Repeat exactly the lines from the start of the material below up to and including the "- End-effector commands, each" line.

━━━ Dataset content ━━━

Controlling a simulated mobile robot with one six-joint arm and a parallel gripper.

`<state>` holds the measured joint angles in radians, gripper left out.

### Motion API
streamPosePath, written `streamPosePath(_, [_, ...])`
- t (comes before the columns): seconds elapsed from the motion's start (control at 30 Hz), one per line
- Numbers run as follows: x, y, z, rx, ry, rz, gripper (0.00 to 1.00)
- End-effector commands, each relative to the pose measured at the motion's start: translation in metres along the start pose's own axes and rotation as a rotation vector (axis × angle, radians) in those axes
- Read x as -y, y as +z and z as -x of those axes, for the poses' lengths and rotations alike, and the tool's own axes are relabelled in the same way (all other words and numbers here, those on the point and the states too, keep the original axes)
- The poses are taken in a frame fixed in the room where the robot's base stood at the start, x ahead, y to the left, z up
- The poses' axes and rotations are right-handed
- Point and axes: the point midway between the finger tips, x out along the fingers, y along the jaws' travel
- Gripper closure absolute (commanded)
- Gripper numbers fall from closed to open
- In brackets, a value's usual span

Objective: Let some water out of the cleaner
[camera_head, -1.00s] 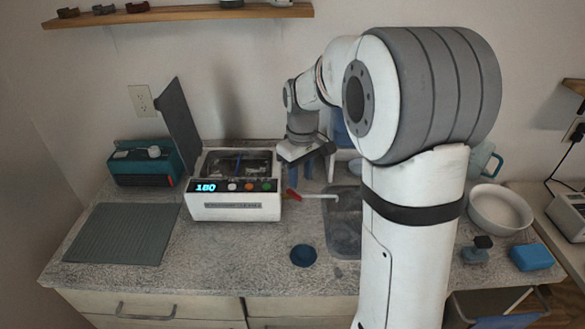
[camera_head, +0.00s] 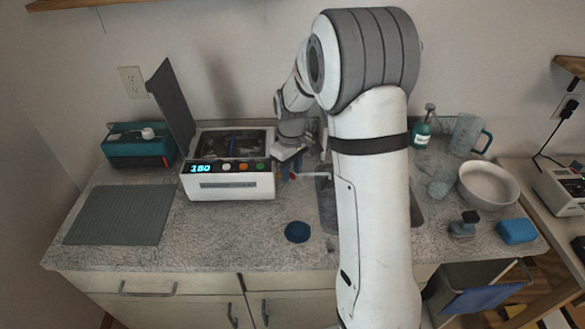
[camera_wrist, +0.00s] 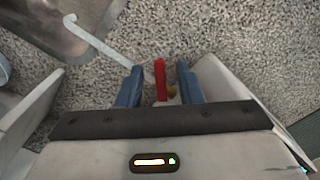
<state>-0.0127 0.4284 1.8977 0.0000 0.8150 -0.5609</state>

━━━

# [The response]
Controlling a simulated mobile robot with one six-joint arm and a parallel gripper.

`<state>` holds the measured joint angles in radians, gripper left out.

### Motion API
streamPosePath, written `streamPosePath(_, [_, ...])`
- t (comes before the columns): seconds elapsed from the motion's start (control at 30 Hz), one per line
- Numbers run as follows: x, y, z, rx, ry, rz, gripper (0.00 to 1.00)
- End-effector commands, each relative to the pose measured at the motion's start: translation in metres along the start pose's own axes and rotation as a rotation vector (axis × angle, radians) in those axes

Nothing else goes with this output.